===== Given information

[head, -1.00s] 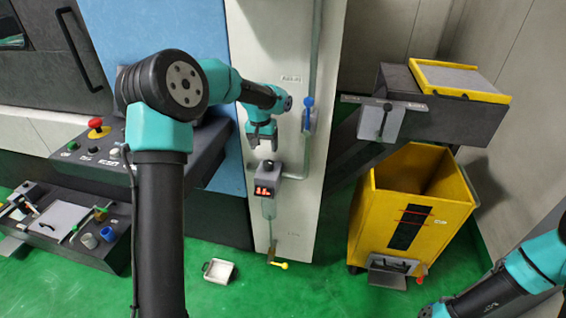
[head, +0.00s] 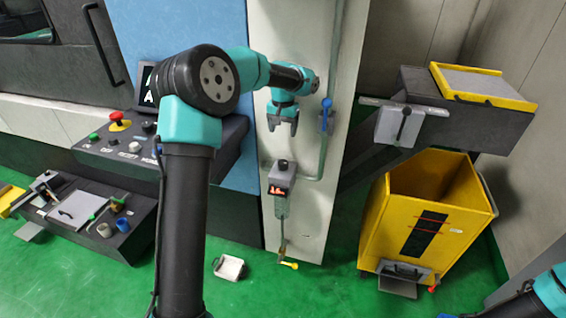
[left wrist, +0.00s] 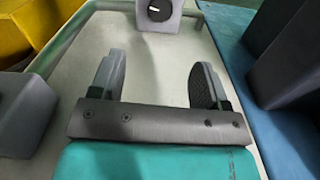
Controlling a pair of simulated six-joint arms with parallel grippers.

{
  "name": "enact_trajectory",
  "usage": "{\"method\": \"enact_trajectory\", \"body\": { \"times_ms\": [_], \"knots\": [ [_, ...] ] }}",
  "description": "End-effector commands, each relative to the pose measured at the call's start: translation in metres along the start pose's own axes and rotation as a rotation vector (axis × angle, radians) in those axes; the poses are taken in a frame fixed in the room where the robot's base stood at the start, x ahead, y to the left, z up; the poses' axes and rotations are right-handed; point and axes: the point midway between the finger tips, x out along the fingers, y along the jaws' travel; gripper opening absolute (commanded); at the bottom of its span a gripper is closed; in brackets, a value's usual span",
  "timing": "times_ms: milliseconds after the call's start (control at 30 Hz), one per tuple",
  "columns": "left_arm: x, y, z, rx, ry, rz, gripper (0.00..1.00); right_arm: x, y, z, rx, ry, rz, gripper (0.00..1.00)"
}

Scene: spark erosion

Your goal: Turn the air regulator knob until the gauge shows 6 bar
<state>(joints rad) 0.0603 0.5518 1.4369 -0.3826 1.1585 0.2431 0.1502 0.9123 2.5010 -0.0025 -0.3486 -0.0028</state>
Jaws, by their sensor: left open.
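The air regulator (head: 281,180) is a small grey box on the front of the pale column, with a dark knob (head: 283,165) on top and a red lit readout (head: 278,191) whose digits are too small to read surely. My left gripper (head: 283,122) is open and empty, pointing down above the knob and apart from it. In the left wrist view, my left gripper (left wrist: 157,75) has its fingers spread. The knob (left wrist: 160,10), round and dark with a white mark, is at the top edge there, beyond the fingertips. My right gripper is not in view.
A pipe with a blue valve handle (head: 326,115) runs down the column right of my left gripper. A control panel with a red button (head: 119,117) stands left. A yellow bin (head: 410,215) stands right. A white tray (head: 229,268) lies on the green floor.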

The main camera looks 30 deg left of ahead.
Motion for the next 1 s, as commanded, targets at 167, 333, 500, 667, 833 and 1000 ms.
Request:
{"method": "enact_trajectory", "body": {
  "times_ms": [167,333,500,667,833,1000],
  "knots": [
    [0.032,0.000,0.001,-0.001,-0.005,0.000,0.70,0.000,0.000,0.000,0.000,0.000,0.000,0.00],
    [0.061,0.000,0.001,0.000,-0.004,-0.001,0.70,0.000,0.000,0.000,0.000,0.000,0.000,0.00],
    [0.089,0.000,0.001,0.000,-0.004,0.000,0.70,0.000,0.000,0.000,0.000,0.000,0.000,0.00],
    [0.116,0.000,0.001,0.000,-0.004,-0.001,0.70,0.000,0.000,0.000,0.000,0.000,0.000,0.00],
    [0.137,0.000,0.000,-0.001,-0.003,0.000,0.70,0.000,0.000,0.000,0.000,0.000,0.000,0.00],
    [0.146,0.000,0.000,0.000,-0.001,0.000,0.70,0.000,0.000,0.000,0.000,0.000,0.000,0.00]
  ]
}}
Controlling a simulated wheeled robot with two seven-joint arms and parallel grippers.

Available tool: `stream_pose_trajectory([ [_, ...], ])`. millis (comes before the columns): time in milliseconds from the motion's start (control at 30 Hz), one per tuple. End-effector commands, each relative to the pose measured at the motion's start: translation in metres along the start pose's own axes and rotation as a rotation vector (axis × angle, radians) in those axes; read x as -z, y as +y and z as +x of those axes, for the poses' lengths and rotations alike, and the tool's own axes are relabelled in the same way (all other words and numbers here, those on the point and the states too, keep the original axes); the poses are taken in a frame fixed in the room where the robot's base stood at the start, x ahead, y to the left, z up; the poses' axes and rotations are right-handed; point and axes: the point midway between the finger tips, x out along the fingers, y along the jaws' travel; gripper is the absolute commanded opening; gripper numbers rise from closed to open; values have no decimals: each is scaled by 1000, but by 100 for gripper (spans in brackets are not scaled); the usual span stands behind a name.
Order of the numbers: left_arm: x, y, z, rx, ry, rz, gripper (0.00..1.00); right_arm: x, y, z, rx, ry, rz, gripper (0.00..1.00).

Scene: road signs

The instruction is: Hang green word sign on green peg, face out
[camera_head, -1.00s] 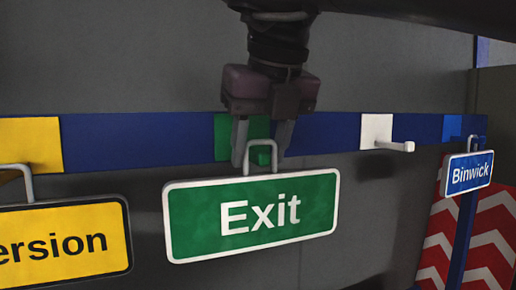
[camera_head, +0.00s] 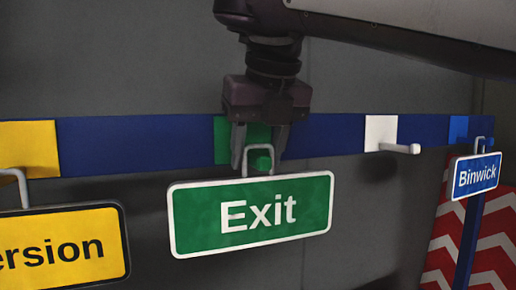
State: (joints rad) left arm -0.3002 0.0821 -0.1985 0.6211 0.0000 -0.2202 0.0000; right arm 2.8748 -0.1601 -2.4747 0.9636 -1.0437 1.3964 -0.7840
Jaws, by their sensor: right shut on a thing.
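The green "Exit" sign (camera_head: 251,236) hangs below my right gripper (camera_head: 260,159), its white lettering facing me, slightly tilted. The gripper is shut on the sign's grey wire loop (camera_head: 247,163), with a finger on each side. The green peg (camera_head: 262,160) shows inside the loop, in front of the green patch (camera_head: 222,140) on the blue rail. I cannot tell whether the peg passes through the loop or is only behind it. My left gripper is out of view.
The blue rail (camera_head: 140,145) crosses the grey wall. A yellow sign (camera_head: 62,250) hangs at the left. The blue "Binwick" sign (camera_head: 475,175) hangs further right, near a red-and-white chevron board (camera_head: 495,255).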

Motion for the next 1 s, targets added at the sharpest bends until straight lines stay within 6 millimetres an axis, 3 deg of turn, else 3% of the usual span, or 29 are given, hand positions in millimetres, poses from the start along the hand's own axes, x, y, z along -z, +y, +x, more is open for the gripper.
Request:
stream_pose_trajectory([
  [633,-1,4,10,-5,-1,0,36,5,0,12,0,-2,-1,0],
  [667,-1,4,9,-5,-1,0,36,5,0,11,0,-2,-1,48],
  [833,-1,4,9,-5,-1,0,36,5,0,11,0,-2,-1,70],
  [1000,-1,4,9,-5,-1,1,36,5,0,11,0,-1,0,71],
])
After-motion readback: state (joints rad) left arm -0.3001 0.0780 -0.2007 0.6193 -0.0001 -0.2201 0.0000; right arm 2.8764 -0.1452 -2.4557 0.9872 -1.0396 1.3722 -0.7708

==========

In the listing above, find the line with "at the call's" and the line with "<state>(joints rad) 0.0603", then print exactly those lines and every line between them.

  "description": "End-effector commands, each relative to the pose measured at the call's start: translation in metres along the start pose's own axes and rotation as a rotation vector (axis × angle, radians) in those axes; the poses are taken in a frame fixed in the room where the robot's base stood at the start, x ahead, y to the left, z up; the poses' axes and rotations are right-handed; point and axes: the point midway between the finger tips, x out along the fingers, y along the jaws' travel; gripper opening absolute (commanded); at the bottom of its span a gripper is closed; in brackets, a value's usual span",
  "timing": "times_ms: milliseconds after the call's start (control at 30 Hz), one per tuple",
  "columns": "left_arm: x, y, z, rx, ry, rz, gripper (0.00..1.00); right_arm: x, y, z, rx, ry, rz, gripper (0.00..1.00)"
}

Scene: spark erosion

Your goal: Turn the air regulator knob until the gauge shows 6 bar
<state>(joints rad) 0.0603 0.5518 1.4369 -0.3826 1.1585 0.2431 0.1502 0.9123 2.5010 -0.0025 -0.3486 -0.0028</state>

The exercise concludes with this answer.